TaikiSan's comments

TaikiSan · on Jan 16, 2019

Possibly! We didn't consider databases because this logic is implemented in agents injected in our users' applications. On top of limiting what we had access to, it also put a lot of pressure on us to minimise our CPU & memory overhead.

Because of that, we believed using a database (even in-memory) would have resulted in an unacceptable overhead.

nh2 · on Jan 16, 2019

Note that "database" does not necessarily mean "networked database server" to many people.

For example, using the Sqlite library counts as a database for most, and it runs in your process, in your memory. It is essentially a collection of functions for fast data structure manipulation.

TaikiSan · on Jan 16, 2019

Absolutely! This would have been a problem when a IP range was blocked however. You would have to test 32 subnets for any given IPv4 (or 128 for IPv6!). We knew it was not ideal, but it had the least downsides at the time.

daveFNbuck · on Jan 16, 2019

This is the question I had the entire time I was reading your post too. Doing set membership testing in constant time is already a solved problem, so why go through the trouble of radix trees when you could use any number of pre-built solutions?

I think it would have been a much more interesting and useful read if you had included the reasons that a radix tree is a better solution for your use case than hashing and how you implement range blocking.

I also wasn't able to understand the advantage of path compression or why being fixed-length is important.

TaikiSan · on Jan 16, 2019

We didn't spend too much time on the specific of our choice, because we chose to make something more widely usable (this is how radix trees work) than the specific product evolution we did. That being said, we probably were a bit light on details.

Going with an hash map was an option, but we feared the ballooning memory footprint when a large number of IPs is blocked, performance outliers (if you're unlucky enough for a lot of blocked IPs/ranges to end up in the same bucket) and we wanted the solution to work as well with IPv6 (where checking each bit takes a bit longer). As for using existing optimal constant time membership tests, we couldn't go with too complex algorithms because we would have to reimplement them and maintain them in each of our agent's language. Radix trees were attractive in this regard because this is a widely available data structure and when it's not, it's fairly easy to implement from scratch.

As for range blocking, it's actually very simple: we block the network IP and tag the node as "range". This way, when in the process of looking up an IP we hit a range node, we know we don't have to look any farther. This has the downside of preventing us from processing differently specific parts of the range but it's not a problem in our architecture.

Path compression lets you save on nodes, which is good for memory and make looking up an IP faster (because you have to go through fewer nodes before hitting a leaf or a divergence). Fixed length makes using bit mask to compare a value to the node simpler and take care of alignment issues, but we could do without it if we had to.

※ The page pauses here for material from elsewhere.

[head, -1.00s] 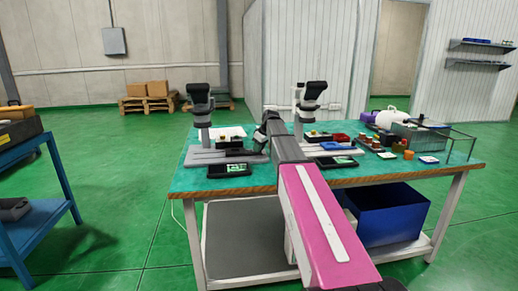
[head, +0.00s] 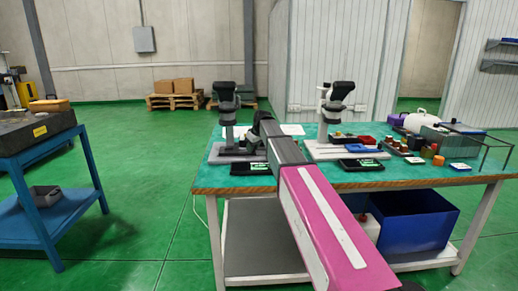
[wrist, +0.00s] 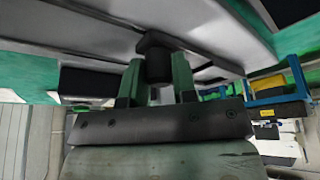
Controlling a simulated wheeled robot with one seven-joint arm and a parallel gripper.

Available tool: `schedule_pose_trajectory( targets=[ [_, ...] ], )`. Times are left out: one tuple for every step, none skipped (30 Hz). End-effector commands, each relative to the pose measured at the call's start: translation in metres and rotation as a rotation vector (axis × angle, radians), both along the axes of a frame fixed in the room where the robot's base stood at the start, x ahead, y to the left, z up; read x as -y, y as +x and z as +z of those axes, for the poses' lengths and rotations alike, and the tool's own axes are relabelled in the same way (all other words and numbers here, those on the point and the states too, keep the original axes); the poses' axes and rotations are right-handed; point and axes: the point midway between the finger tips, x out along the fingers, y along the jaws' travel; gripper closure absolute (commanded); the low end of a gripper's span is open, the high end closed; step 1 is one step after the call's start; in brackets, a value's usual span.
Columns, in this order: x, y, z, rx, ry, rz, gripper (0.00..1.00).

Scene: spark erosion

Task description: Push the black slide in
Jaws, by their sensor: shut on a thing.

daveFNbuck · on Jan 16, 2019

Thanks for the explanations, that makes a lot of sense. Is the memory footprint a concern for individual customers, or is this more about reducing the overall footprint across your combined customers?

TaikiSan · on Jan 17, 2019

I'm not sure what you're referring to. The radix tree is stored within the agent context which is running within our user's application. Because of this architecture, making the radix tree larger make the memory footprint of our user's application larger. Keeping it small was thus advantageous for all our customers, although only one ever had a problem due to them.

daveFNbuck · on Jan 18, 2019

I didn't think memory would be a major concern for storing what sounds like less than 100kb of data on a server-side application.

ganonm · on Jan 16, 2019

If I understand the post correctly, the advantage for e.g. inserting a subnet is that most of the overall IP address value is shared between each IP in the subnet. In a Radix tree, this shared data will only be represented once in the three (since the entire path from root to leaf makes up the entry value). For a hash based solution, yes you get constant time insertion and constant time access, but you need a unique entry of the entire IP for each individual entry. This increases overall memory requirements.

If query time became a bottleneck, would you consider putting a Bloom Filter in front of the Radix tree? This would have low memory usage and a low false positive rate. Any positive hits would then do an exact check on the radix tree. So, for say 99% of non-blacklisted IPs, you would get constant time blacklist checks.

daveFNbuck · on Jan 16, 2019

The problem they were solving had to do with blocking 10,000 IP addresses. This would require maybe 100kb in a hash table, so memory requirements probably aren't the issue.

dgritsko · on Jan 16, 2019

Wouldn't the benefit of path compression mean reducing the memory footprint of the data structure?

And regarding fixed-length: "This lets us optimize the lookup code." More detail here would be cool but it wasn't really the point of the article.

daveFNbuck · on Jan 16, 2019

My guess is that the path compression speeds up lookups by increasing data locality and reducing the number of fetches needed. Memory footprint probably isn't a big concern for storing 10,000 entries.

loeg · on Jan 16, 2019

Path compression just means less pointer dereferences — fewer cache misses and branch mispredictions.